■ AIM: Give back only the lines in the records below from the one with "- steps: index" to the one with "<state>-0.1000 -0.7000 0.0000", both inclusive, word for word.

____ RECORDS

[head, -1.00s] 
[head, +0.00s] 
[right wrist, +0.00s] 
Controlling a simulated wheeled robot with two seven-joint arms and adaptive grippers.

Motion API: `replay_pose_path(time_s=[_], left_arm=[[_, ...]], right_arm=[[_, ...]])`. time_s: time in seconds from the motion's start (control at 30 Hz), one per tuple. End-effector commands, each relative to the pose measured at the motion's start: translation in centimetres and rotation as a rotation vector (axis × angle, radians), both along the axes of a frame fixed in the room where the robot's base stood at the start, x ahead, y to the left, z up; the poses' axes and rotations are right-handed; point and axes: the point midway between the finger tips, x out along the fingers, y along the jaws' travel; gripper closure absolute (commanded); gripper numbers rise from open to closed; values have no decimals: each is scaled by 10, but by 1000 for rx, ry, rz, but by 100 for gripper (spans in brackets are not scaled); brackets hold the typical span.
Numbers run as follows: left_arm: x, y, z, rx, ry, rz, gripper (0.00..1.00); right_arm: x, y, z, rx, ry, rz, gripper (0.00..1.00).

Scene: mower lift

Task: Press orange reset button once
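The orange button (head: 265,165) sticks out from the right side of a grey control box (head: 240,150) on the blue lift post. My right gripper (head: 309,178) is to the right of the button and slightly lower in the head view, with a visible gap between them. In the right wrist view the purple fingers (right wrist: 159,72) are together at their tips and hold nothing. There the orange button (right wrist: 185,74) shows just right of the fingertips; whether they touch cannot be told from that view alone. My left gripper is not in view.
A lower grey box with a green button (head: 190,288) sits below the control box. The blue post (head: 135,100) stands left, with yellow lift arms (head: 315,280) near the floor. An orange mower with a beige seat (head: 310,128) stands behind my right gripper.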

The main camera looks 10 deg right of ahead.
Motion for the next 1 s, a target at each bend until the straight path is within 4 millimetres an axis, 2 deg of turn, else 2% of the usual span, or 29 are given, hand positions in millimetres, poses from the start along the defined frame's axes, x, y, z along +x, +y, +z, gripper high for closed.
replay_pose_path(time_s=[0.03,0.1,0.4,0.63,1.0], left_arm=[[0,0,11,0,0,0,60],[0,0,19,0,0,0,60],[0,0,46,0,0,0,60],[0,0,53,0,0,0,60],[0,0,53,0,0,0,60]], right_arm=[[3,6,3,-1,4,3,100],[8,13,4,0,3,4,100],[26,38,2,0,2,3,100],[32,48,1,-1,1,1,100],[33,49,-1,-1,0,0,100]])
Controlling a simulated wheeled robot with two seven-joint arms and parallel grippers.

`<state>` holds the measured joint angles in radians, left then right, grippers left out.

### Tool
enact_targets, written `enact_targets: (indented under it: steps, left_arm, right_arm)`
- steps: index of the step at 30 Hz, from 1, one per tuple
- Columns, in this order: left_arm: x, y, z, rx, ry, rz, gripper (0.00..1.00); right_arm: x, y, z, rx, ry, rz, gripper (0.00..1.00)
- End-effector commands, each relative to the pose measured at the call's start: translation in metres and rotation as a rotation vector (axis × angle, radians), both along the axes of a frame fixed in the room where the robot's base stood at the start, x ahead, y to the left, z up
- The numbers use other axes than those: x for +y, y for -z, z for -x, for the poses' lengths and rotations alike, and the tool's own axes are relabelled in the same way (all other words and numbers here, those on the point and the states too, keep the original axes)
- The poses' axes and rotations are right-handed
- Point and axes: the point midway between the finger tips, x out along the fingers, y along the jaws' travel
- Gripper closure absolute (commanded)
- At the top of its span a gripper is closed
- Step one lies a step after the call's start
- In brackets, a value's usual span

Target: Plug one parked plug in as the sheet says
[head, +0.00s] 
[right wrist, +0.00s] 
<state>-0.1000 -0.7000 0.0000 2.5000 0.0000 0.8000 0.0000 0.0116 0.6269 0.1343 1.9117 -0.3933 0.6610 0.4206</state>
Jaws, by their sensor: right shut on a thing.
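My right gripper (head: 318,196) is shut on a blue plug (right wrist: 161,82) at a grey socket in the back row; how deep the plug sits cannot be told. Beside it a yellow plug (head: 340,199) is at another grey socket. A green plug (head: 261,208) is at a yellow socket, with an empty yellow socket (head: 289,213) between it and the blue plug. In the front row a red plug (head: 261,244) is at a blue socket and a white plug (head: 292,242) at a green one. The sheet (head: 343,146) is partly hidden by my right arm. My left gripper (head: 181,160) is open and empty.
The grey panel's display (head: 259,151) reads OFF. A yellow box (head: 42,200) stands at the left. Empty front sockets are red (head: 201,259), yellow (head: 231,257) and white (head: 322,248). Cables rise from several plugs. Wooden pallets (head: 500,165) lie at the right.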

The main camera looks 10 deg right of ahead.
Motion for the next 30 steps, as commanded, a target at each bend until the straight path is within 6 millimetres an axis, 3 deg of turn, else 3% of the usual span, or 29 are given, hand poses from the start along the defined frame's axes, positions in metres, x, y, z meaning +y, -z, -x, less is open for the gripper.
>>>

________

■ OUTPUT OF THE TASK:
- steps: index of the step at 30 Hz, from 1, one per tuple
- Columns, in this order: left_arm: x, y, z, rx, ry, rz, gripper (0.00..1.00); right_arm: x, y, z, rx, ry, rz, gripper (0.00..1.00)
- End-effector commands, each relative to the pose measured at the call's start: translation in metres and rotation as a rotation vector (axis × angle, radians), both along the axes of a frame fixed in the room where the robot's base stood at the start, x ahead, y to the left, z up
- The numbers use other axes than those: x for +y, y for -z, z for -x, for the poses' lengths and rotations alike, and the tool's own axes are relabelled in the same way (all other words and numbers here, those on the point and the states too, keep the original axes)
- The poses' axes and rotations are right-handed
- Point and axes: the point midway between the finger tips, x out along the fingers, y along the jaws' travel
- Gripper closure absolute (commanded)
- At the top of its span a gripper is closed
- Step one lies a step after the call's start
- In brackets, a value's usual span

Target: Plug one parked plug in as the sheet says
[head, +0.00s] 
[right wrist, +0.00s] 
<state>-0.1000 -0.7000 0.0000 2.5000 0.0000 0.8000 0.0000 0.0116 0.6269 0.1343 1.9117 -0.3933 0.6610 0.4206</state>

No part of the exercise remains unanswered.